Die dritte Startupfair für neugegründete Unternehmen fand am 2. Juli 2015 im Zürcher «Kaufleuten» statt und hatte 1700 Besucher.

Die Messe wird vom Startzentrum Zürich organisiert. Startups präsentieren ihre Ideen und suchen Investoren. Die übrigen Aussteller sind vornehmlich Dienstleister mit Angeboten, die auf die Neufirmen zugeschnitten sind. 

Ich registriere mich und betrete das Foyer. Grüppchen jüngerer Leute in Shorts, kurzen Kleidern und Sandalen unterhalten sich angeregt. Jetzt der Hauptsaal.

Auf den ersten Blick die gähnende Langeweile. Weisse Scheinwerfer, bedruckte Stellwände, Post-its mit Firmenlogo. Wo ist das Feeling der Zukunft?

Linker Hand sehe ich den Birdly-Flugsimulator, entwickelt von der Zürcher Hochschule der Künste. Ein Besucher liegt darauf und bewegt seine «Schwingen». Dazu schaut er durch die 3-D-Brille. Er fliegt wie ein Vogel durch die steile Häuserschlucht, den Gegenwind im Gesicht. Sehr eindrücklich, aber ich kenne ihn seit der Neueröffnung der Zürcher Hochschule der Künste im September 2014. Und mit Alltag hat er nichts zu tun.
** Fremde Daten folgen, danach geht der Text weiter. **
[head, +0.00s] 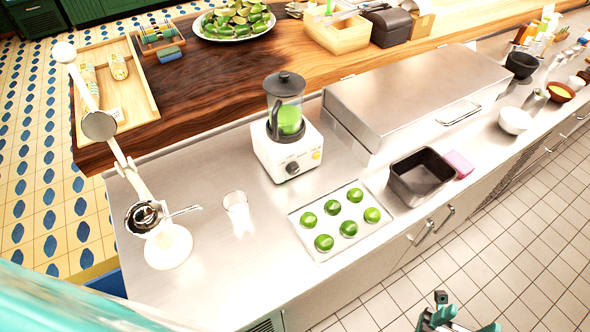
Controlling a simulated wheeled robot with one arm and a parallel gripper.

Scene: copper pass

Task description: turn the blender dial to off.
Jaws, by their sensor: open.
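The blender (288,128) stands on the steel counter, with a white base, a dark lid and green contents in its jar. Its dark dial (292,168) is on the front of the base, facing the near side. The dial's setting is too small to read. My gripper (458,326) is at the bottom edge, right of centre, partly cut off by the frame. It is open, over the floor in front of the counter and well apart from the blender.
A tray of green round items (340,220) lies in front of the blender. A clear glass (238,212) and a white press (168,245) stand to the left. A dark bin (422,176), a pink sponge (459,164) and a steel box (415,90) are to the right.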

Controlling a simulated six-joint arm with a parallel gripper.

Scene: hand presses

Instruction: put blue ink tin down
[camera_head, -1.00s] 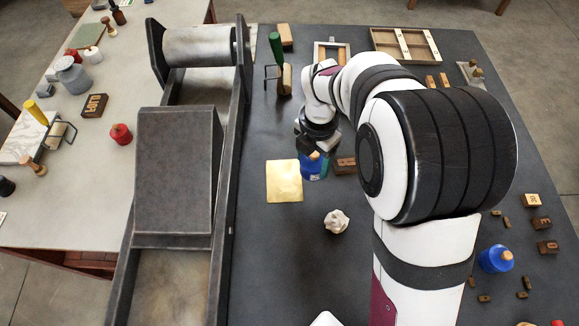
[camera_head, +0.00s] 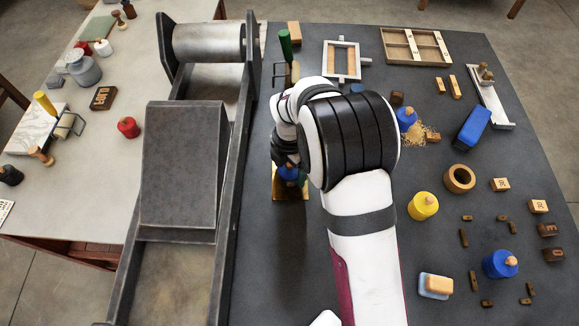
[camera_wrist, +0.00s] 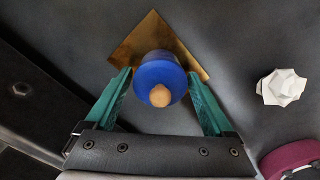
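The blue ink tin (camera_wrist: 150,75), with a tan knob on top, is between the teal fingertips of my gripper (camera_wrist: 160,80) in the wrist view. The fingers are close against both its sides, and it looks gripped. In the head view the tin (camera_head: 288,172) shows partly below my gripper (camera_head: 287,168). It is over a flat brass plate (camera_head: 305,192), which also shows behind the tin in the wrist view (camera_wrist: 150,38). I cannot tell whether the tin's base touches the plate. Another blue tin (camera_head: 497,265) stands at the right front, and one (camera_head: 405,119) farther back.
The dark press (camera_head: 180,170) stands just left of the plate. A crumpled white lump (camera_wrist: 282,87) lies to the right in the wrist view. A yellow tin (camera_head: 422,207), a wooden ring (camera_head: 459,179) and several small blocks are on the dark table's right side.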

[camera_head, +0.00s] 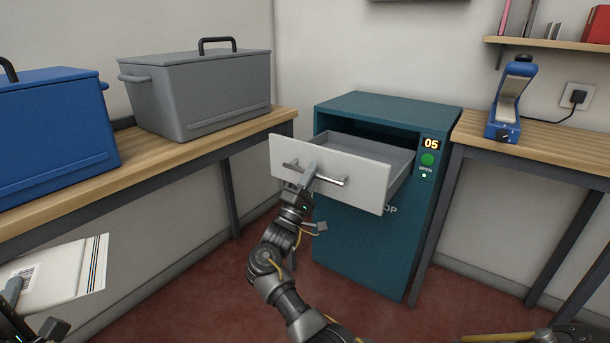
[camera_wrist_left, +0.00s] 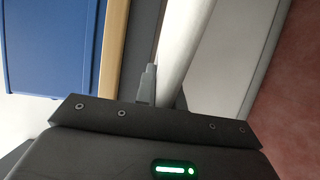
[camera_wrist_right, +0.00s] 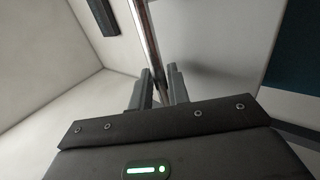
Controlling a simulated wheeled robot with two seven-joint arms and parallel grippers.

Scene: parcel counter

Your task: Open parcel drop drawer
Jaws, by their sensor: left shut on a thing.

Die Suche nach Sinnenfreude

Die 40 Stände sind schnell abgeklappert. Anwaltskanzlei, Versicherung und Bank haben nichts, was mir eine haptische Erfahrung bescheren könnte. «Lösungen», «Produkte für virtuelle Realität» und «Hubs» im Netz, in der Cloud oder im Nirwana haben auf mich leider keinen «Impact», auch wenn die Firmen über sich selbst sagen, sie seien innovativ, kreativ und produktiv.

«Tracktics» wird «Best Swiss Startup». Es kann jetzt ein Jahr kostenlos Arbeitsplätze und Coaching im Startzentrum Zürich geniessen. Mit seiner App zur Messung der Leistung von Fussballern hat es sich in der Startup-Battle durchgesetzt, gegen das soziale Netzwerk «Goodwall», das Universitäten und Studenten miteinander verbindet, und gegen «Crowd», das für seine sympathische App zur Tagesgestaltung mit Gruppen Liebling des Publikums wird.
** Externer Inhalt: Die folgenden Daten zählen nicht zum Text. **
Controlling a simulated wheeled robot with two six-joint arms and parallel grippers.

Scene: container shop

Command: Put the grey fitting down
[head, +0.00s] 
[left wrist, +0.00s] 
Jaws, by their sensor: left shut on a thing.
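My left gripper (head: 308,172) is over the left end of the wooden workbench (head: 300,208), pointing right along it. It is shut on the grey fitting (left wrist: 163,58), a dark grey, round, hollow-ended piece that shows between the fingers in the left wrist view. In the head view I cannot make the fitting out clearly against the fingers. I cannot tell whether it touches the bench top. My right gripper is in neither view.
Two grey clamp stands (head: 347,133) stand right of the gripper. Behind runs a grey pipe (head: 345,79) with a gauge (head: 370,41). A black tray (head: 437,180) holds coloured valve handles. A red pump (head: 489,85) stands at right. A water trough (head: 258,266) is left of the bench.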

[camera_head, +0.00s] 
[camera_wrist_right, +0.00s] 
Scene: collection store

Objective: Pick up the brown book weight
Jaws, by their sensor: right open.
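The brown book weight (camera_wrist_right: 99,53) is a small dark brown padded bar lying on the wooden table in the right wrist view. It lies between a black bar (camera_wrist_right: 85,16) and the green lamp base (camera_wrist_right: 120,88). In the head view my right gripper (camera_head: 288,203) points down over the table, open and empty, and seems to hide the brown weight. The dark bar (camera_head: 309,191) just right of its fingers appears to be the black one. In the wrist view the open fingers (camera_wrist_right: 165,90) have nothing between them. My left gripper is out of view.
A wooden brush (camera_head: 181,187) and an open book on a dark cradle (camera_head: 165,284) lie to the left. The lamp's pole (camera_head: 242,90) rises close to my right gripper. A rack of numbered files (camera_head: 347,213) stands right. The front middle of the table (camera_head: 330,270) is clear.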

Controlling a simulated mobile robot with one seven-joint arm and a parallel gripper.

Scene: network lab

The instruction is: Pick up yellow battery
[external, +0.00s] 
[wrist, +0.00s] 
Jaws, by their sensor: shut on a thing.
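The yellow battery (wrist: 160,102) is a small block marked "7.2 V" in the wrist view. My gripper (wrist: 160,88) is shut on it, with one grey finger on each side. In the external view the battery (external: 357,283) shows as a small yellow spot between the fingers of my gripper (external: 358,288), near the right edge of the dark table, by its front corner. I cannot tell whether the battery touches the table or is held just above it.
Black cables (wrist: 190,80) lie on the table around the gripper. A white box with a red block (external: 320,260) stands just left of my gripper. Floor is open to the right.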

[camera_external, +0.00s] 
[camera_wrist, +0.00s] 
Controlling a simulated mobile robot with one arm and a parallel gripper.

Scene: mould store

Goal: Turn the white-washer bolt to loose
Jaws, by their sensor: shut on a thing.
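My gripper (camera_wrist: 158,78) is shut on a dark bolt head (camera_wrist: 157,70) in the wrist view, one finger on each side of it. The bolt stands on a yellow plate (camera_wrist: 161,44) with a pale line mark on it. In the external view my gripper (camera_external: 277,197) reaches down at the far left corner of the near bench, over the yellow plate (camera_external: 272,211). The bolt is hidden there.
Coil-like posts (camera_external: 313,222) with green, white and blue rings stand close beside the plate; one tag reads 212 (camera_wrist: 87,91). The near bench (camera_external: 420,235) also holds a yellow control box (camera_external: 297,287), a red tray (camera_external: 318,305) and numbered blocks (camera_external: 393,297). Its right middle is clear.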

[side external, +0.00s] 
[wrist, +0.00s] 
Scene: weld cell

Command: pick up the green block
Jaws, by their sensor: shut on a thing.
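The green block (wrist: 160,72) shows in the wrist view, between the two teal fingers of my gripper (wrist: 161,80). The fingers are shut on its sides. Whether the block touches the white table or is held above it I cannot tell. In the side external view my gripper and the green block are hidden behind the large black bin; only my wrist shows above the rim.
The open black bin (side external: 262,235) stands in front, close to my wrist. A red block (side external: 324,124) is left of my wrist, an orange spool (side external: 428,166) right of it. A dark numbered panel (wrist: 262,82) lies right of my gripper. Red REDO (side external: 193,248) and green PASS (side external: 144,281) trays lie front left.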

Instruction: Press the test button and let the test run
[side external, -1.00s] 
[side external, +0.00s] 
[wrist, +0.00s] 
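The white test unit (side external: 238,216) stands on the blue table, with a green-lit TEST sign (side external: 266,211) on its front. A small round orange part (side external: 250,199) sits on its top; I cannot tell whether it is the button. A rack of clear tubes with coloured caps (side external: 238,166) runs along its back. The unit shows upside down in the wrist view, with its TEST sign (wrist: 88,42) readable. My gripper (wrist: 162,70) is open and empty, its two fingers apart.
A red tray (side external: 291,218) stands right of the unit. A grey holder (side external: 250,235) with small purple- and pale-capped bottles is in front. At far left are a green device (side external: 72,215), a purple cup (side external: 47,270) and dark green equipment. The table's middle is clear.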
Social Media und Apps entwickeln sich weiter, aber etwas grundlegend Neues sehe ich darin nicht. Und anfassen kann ich sie auch nicht. Mein Körpergefühl von 2027 habe ich immer noch nicht erlebt.

In einer dunklen Ecke sitzt ein rotblonder langhaariger Typ, schwarz gekleidet mit originellem T-Shirt-Aufdruck. Freundlich lächelt er mich an. «Möchtest du dich setzen?», fragt er. «Okay», antworte ich. 

Der Programmierer Mark van Raai hat den «Limbic Chair» zum «Limbic Controller» weiterentwickelt.

Der Sitz mit Swing

Meine Oberschenkel ruhen in zwei länglichen Schalen. Meine Füsse hängen in der Luft, eine Rückenlehne gibt es nicht. Der Stuhl steht auf fünf Rollen. Ich baumle leicht mit den Beinen, und mein ganzer Körper schwingt mit, während der Informatiker mir erklärt, worum es geht. Er hat einen leichten Akzent. Irgendwie lässt es sich hier ganz gut aushalten.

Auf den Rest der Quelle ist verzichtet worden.